EXERCISE: Read through the data and report every line in which the word "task" occurs.

··· EXTRACTED INFORMATION ···

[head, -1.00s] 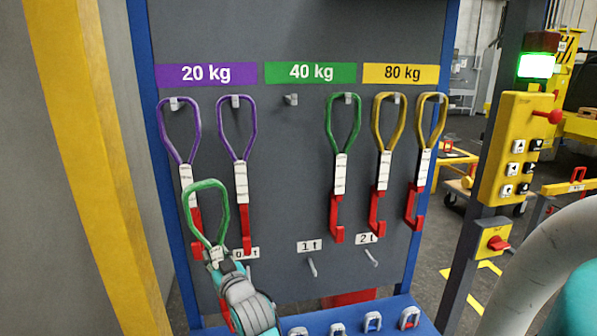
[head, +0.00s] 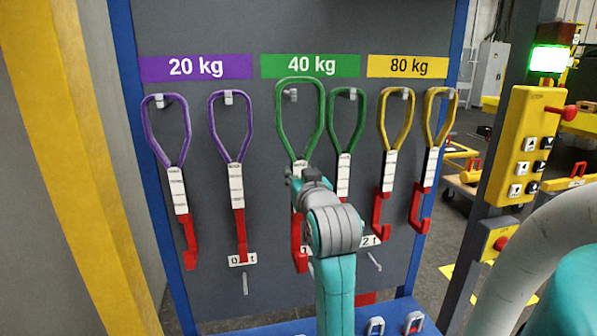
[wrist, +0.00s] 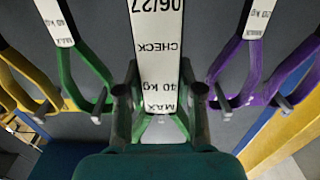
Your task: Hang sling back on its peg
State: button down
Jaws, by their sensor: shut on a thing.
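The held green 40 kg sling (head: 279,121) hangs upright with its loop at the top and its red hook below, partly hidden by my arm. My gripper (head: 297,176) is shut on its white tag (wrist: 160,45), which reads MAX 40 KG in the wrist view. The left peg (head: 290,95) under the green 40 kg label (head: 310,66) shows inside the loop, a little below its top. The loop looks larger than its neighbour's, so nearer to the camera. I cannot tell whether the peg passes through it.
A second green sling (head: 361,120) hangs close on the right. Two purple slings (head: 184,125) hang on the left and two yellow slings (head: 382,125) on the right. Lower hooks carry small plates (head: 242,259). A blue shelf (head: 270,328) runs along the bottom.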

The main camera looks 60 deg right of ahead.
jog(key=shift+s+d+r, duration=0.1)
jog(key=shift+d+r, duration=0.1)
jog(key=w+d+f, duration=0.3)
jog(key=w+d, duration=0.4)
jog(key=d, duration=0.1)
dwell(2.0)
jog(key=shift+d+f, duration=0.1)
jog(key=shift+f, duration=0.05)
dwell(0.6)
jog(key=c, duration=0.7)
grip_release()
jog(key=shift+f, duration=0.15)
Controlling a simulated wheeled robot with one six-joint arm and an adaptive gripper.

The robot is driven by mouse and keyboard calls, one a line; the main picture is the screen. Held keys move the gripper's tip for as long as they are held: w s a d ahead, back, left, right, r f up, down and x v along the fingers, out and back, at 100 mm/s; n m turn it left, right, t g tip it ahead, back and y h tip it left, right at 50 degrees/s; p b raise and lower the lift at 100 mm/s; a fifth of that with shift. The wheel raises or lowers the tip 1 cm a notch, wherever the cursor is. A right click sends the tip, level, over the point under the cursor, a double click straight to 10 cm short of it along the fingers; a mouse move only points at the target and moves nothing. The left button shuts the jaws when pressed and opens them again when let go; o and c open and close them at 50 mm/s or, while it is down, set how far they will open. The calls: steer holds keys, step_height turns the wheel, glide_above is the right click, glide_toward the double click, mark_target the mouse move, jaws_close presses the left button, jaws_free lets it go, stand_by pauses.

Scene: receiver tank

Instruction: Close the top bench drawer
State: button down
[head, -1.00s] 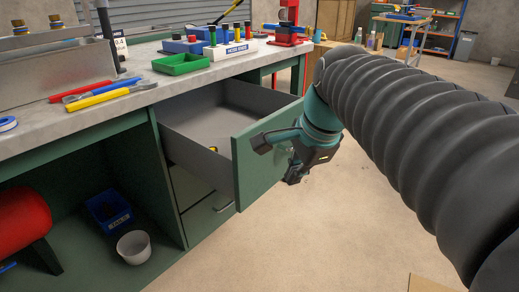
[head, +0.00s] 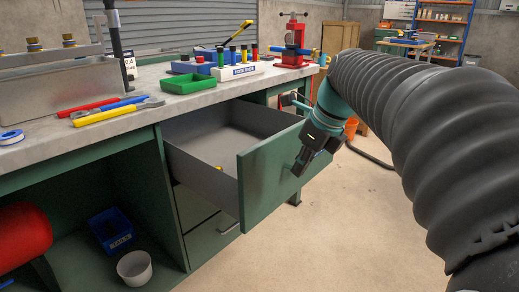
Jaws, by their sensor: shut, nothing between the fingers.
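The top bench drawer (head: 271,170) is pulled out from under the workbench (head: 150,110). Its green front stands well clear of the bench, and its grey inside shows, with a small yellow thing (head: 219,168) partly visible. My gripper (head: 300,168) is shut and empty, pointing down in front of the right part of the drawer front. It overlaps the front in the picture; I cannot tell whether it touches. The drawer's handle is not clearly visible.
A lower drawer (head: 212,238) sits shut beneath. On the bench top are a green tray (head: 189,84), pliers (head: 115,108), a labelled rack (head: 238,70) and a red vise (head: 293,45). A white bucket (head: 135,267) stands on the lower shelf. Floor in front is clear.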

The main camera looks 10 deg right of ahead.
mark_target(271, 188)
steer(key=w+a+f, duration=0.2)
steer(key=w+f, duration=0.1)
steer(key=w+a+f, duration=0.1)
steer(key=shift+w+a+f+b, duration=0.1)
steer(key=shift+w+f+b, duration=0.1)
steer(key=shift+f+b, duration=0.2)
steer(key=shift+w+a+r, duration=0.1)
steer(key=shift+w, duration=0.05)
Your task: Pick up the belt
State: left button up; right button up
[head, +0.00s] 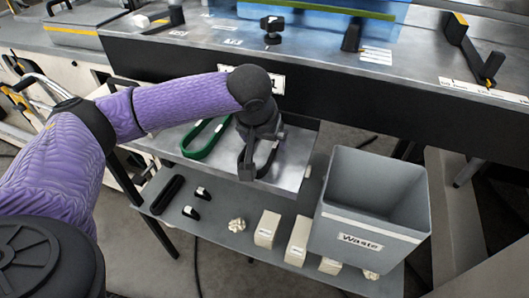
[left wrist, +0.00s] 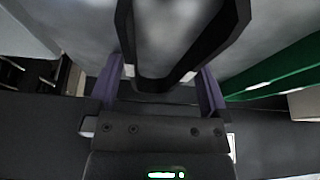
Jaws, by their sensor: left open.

···

EXERCISE ANSWER:
Your task: Hang sling back on its peg
Your task: Pick up the belt

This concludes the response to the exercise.